Richard Therrien Position Statement   Ethics for School Administrators

            As I review the Connecticut Code of Professional Responsibility for School Administrators, and reflect on my own beliefs, I find many common threads. The most important value that any administrator should hold sacred above all others is the safety of the students entrusted in their care. The case study discussion points out the dangers inherent when an administrator loses sight of this; the welfare of the children become secondary to other concerns. In my mind, safety of students encompasses such issues as physical safety, reporting of abuse, protecting students from discrimination, and making the schools a nurturing, welcome, and safe environment. As a science administrator, I find I often encounter this by coming across situations in which teachers have not though about the physical safety of students asked to perform dangerous experiments, as well as teachers who verbally insult, and degrade students. If a student is not safe, or does not feel safe, then they cannot learn. As an administrator, this means I have responsibility for all students under my care, and that means I have a responsibility to know what is going on, both in the classrooms and in the hallways.

            The statement found in the code expresses the sentiment that the student is the reason for the existence of the profession is my primary belief.
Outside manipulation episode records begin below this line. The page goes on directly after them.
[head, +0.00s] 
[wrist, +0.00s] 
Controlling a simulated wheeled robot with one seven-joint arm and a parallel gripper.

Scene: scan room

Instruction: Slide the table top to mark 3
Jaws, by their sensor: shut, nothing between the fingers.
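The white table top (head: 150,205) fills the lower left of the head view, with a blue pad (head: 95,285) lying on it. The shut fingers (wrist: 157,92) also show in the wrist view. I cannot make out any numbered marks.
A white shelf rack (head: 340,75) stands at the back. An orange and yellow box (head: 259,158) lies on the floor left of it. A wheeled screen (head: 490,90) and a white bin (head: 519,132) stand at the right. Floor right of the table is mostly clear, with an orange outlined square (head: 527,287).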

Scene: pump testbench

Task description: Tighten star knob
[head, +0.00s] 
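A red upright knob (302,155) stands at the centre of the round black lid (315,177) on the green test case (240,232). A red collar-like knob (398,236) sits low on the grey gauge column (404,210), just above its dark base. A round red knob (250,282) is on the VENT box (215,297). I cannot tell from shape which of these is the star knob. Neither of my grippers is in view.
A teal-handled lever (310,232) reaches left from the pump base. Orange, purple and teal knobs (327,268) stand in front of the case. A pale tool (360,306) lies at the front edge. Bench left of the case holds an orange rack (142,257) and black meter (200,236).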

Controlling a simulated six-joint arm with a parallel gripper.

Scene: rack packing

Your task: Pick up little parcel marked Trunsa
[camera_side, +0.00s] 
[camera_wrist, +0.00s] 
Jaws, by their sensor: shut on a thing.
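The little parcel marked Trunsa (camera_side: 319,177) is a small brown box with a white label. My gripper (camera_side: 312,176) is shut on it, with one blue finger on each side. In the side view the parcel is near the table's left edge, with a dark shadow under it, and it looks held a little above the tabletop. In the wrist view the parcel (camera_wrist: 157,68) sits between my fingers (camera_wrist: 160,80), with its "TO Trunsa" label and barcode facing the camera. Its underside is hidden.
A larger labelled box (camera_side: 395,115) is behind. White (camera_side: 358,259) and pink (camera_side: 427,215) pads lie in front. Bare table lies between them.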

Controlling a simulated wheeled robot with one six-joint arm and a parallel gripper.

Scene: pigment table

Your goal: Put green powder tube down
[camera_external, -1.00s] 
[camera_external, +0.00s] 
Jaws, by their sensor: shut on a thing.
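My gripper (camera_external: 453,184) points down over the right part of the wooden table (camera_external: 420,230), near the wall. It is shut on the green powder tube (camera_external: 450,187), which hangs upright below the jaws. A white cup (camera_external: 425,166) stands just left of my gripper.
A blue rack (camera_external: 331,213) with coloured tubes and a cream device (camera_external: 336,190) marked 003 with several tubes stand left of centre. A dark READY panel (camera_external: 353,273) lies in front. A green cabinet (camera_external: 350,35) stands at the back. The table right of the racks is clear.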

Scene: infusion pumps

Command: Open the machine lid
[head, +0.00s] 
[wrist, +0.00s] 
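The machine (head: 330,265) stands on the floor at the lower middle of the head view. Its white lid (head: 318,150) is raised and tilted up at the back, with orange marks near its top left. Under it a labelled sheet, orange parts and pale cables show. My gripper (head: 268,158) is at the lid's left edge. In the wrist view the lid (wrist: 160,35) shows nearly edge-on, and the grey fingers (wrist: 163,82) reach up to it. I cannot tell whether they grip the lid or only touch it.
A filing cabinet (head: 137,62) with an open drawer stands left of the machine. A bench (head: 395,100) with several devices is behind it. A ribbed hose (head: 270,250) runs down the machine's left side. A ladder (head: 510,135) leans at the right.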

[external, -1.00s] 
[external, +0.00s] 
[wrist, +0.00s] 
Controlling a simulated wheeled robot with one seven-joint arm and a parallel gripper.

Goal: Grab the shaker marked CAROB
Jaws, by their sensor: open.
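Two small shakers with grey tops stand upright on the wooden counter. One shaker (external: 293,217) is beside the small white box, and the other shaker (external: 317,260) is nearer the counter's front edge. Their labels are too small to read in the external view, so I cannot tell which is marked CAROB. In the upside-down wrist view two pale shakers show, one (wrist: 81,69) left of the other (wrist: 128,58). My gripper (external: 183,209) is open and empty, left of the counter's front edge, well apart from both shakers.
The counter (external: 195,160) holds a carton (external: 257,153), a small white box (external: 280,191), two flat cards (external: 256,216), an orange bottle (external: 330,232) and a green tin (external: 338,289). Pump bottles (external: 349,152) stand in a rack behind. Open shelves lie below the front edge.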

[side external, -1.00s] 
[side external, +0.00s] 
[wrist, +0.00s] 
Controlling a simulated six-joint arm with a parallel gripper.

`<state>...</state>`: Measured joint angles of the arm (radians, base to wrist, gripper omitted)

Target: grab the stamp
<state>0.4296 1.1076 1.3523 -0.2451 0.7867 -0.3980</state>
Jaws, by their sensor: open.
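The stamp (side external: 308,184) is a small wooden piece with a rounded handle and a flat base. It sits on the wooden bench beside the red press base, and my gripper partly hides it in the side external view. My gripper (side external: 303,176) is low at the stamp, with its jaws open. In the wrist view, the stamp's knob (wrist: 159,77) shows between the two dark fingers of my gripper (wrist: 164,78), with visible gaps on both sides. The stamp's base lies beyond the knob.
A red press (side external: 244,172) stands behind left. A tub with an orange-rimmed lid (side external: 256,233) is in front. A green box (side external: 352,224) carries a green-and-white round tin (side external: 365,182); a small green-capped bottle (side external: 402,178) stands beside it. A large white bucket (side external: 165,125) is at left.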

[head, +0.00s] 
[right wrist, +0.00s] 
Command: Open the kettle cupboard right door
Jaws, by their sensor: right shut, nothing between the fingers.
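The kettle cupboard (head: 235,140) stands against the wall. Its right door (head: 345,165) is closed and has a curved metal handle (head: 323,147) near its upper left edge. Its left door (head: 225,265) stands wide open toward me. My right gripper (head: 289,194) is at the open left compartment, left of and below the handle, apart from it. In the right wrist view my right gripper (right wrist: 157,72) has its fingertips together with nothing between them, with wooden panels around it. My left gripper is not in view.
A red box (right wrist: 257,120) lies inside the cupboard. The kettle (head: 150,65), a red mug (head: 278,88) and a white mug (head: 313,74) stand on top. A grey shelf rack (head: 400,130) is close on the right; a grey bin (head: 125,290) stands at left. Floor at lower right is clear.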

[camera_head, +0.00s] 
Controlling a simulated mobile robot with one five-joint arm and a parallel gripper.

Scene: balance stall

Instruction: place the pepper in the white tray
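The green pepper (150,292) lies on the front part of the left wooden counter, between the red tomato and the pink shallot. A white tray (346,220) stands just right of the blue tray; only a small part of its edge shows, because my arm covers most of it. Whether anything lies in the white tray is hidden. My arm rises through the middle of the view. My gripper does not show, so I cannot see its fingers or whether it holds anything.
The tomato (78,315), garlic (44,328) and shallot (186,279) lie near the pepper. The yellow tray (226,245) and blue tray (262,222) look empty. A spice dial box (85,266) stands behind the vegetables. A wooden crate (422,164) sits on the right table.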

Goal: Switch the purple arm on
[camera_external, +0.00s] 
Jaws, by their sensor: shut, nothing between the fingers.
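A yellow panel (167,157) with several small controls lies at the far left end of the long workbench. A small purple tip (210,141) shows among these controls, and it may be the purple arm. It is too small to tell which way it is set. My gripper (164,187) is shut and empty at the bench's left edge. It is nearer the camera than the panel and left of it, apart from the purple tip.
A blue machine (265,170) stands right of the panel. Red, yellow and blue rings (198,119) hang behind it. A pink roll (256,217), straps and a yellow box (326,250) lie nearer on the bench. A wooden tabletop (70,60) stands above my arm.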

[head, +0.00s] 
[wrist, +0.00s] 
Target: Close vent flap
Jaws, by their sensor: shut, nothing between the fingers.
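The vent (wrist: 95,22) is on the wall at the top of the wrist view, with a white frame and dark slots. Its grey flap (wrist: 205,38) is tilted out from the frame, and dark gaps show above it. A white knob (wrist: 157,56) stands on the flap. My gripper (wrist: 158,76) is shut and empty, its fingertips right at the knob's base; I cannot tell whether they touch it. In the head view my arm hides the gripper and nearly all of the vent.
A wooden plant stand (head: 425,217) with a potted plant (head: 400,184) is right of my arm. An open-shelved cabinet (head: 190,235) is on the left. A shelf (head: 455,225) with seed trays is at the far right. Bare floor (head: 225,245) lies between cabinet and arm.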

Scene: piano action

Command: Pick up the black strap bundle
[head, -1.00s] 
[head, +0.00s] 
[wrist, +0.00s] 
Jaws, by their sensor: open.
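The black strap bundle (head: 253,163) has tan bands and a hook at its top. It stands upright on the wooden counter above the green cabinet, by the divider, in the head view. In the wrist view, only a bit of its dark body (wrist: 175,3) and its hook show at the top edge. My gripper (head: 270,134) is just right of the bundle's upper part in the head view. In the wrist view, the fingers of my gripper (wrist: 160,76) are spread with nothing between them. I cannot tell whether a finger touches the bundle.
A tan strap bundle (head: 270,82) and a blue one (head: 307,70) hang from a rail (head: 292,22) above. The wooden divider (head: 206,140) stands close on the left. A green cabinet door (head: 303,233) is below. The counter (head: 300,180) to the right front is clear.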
From lesson planning, to designing curriculum, to aligning goals, to PPTs, to staffing, budgeting and scheduling, students should come first. Although I carry with me the understanding that administrators have responsibilities towards parents, community, and staff as well, it is still foremost that every decision that is made by myself as an administrator has to carry with it the reason, or the way in which it will benefit our clients. Sometimes that may mean going against the wishes of a particular staff member, or parent. (“No, Mr. B, next year you will teach in Room 403 because that has better lab space for students, even if it is farther from your desk” or “No, Mrs. M, your child is better off in the academic level class because the teacher can better meet her needs”). However, holding to the student standard, I believe, is the only way in which an administrator can be consistent and be effective.

I was heartened to re read in the code the section about holding administrators to a higher standard. The idea is important that administrators have accepted a higher level of responsibility and should hold themselves, and their staff, students, and organization to high standards. By actively demonstrating their daily acceptance of high standards, administrators model the behavior they want in their staff and students. The quote that I often use is “I expect nothing more of you than I expect of myself”. That goes from preparing for class, making lesson plans, meeting higher order thinking goals all the way to parent and community interactions and communications. I suppose it is simply a restatement of the Golden Rule of “do unto others”, but it takes a greater meaning as an educational leader. It could be called integrity, fairness, or simply lack of hypocrisy, but I really see it as my guiding principle. Since I set my own standards usually higher than what I am currently achieving, this means I expect myself to always be striving to improve. That means that the students I work with, the staff I work with, the school and organization should be always striving to improve, and I should be helping them do it. If something I am doing is not aiming towards that goal, then I am doing something wrong.